- _Data excerpts_:
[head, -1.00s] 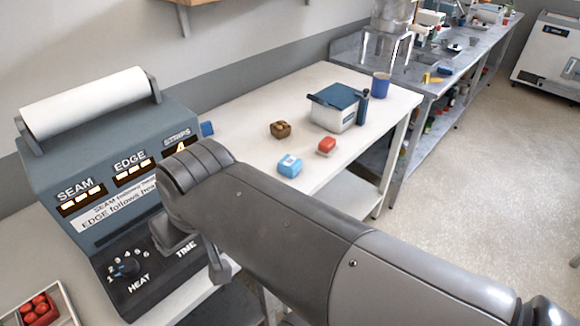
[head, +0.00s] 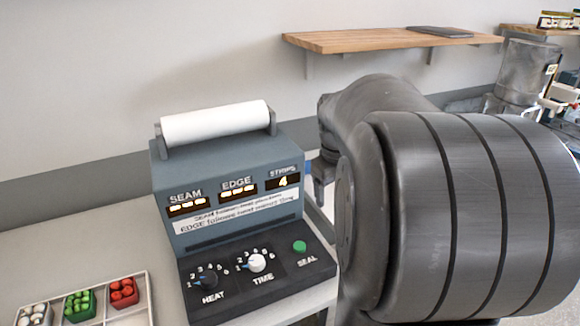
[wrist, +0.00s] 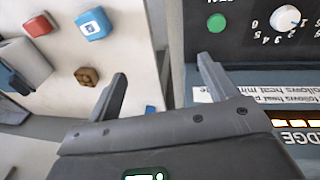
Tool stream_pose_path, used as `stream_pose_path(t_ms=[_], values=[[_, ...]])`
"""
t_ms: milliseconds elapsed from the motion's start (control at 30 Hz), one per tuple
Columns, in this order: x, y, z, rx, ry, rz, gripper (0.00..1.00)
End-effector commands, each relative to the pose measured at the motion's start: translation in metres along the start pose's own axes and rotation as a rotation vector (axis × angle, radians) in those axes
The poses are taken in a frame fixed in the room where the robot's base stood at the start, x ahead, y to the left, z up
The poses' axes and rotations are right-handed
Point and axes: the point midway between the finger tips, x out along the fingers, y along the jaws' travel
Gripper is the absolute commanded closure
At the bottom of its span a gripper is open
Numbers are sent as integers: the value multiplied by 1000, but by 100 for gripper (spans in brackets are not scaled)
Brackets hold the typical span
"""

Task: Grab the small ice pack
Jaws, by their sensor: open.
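A small blue block with a white label (wrist: 94,23), which may be the small ice pack, lies on the white tabletop in the upper left of the wrist view. I cannot read its label. My gripper (wrist: 160,68) is open and empty, its two fingers apart, with the block beyond and left of them. In the head view part of my gripper (head: 322,182) shows just right of the sealing machine. My arm hides the tabletop objects there.
The sealing machine (head: 235,225) stands close beside my gripper. A red block (wrist: 39,25), a brown block (wrist: 87,76) and a blue-lidded box (wrist: 25,62) are on the white table. A sorting tray (head: 152,300) stands at lower left, and a wooden shelf (head: 375,41) is above.

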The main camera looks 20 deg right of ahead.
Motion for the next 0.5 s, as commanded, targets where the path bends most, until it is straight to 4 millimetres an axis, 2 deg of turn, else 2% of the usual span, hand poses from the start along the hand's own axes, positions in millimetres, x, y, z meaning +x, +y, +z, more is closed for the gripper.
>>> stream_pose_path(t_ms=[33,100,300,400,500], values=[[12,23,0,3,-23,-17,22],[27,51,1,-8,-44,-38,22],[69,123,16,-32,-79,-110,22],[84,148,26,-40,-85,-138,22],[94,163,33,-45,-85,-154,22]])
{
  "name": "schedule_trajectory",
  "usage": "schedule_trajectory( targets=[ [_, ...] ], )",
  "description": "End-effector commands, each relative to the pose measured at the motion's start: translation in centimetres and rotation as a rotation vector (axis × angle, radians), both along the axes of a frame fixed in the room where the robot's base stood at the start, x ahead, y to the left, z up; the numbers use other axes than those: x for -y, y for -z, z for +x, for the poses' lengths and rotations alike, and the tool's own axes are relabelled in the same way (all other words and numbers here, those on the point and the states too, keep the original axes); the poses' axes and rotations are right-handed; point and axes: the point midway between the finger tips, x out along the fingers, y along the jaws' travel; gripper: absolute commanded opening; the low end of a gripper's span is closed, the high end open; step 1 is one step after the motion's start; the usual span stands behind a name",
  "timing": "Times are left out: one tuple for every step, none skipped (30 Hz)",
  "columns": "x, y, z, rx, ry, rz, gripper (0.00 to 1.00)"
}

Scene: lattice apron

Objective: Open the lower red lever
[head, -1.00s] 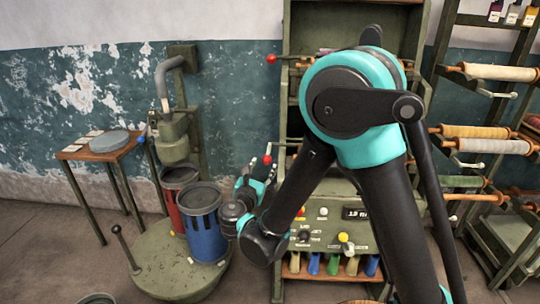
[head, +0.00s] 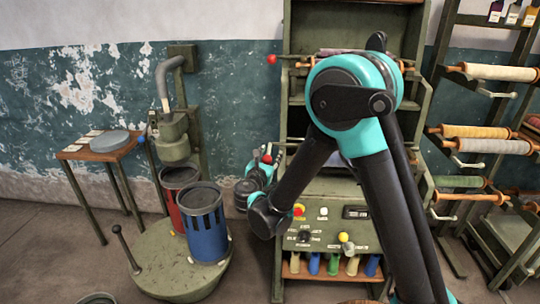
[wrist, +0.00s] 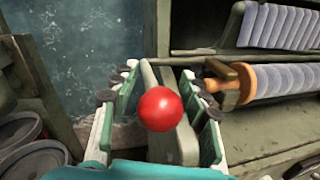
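The lower red lever (head: 267,159) has a red ball knob at the left side of the green machine cabinet. In the wrist view its red ball (wrist: 160,109) sits between the two fingers, with a gap to each side. My gripper (wrist: 160,76) is open around the ball and is not shut on it. In the head view my gripper (head: 261,166) is small and partly hidden by its own wrist, right at the lower lever. Behind the ball a green bar runs away from the camera. The upper red lever (head: 271,59) stands higher on the same side.
A roller with an orange handle (wrist: 242,82) is close on the right in the wrist view. The blue bin (head: 206,230) and red bin (head: 177,205) stand on a round green base at the left. A rack of rollers (head: 490,146) stands at the right.

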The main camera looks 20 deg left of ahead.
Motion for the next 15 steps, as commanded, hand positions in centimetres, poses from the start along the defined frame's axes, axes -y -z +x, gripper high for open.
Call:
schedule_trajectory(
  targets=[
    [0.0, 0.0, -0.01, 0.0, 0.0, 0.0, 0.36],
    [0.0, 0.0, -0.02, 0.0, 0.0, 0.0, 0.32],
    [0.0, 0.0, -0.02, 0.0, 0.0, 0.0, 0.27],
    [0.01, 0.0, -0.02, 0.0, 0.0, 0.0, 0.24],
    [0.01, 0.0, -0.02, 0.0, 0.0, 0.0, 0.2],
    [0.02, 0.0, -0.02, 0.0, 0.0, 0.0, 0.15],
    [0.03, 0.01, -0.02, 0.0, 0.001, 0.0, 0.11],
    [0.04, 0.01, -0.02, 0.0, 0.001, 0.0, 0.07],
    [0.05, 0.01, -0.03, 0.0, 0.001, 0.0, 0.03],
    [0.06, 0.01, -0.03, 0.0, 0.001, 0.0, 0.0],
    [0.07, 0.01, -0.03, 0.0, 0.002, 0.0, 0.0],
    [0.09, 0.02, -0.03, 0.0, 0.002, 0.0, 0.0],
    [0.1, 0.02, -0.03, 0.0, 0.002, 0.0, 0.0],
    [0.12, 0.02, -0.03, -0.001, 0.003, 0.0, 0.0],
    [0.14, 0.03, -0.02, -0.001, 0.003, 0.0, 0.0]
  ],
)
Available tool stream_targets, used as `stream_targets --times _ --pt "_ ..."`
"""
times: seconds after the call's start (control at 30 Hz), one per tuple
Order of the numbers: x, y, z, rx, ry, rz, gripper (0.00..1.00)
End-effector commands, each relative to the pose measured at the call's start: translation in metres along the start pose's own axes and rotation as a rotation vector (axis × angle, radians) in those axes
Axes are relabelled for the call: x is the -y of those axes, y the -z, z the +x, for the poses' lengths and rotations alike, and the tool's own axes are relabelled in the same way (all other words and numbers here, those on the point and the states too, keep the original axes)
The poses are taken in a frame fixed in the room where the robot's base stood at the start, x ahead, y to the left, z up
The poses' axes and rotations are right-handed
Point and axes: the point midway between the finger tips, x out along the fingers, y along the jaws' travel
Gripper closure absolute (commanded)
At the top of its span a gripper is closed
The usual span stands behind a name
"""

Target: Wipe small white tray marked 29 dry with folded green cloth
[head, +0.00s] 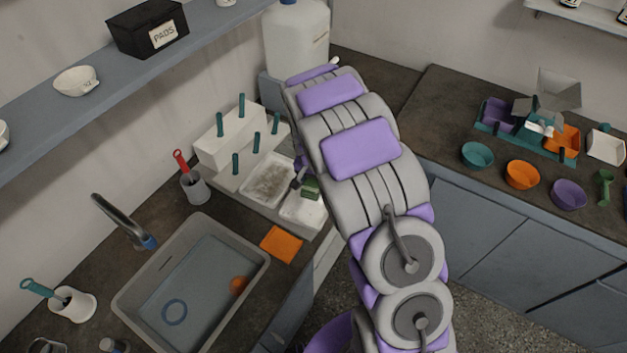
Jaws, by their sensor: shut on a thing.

- _Problem to solve_: Print, exactly as written, the lines above from the first one to the one containing "motion's start: translation in metres". Leave out pictures.

- _Solution for this exercise_:
[head, -1.00s] 
[head, +0.00s] 
[wrist, +0.00s] 
Tool stream_pose_path, used as `stream_pose_path(t_ms=[_], values=[[_, ...]])`
"""
t_ms: milliseconds elapsed from the motion's start (control at 30 Hz), one per tuple
Columns, in this order: x, y, z, rx, ry, rz, gripper (0.00..1.00)
End-effector commands, each relative to the pose measured at the motion's start: translation in metres along the start pose's own axes and rotation as a rotation vector (axis × angle, radians) in those axes

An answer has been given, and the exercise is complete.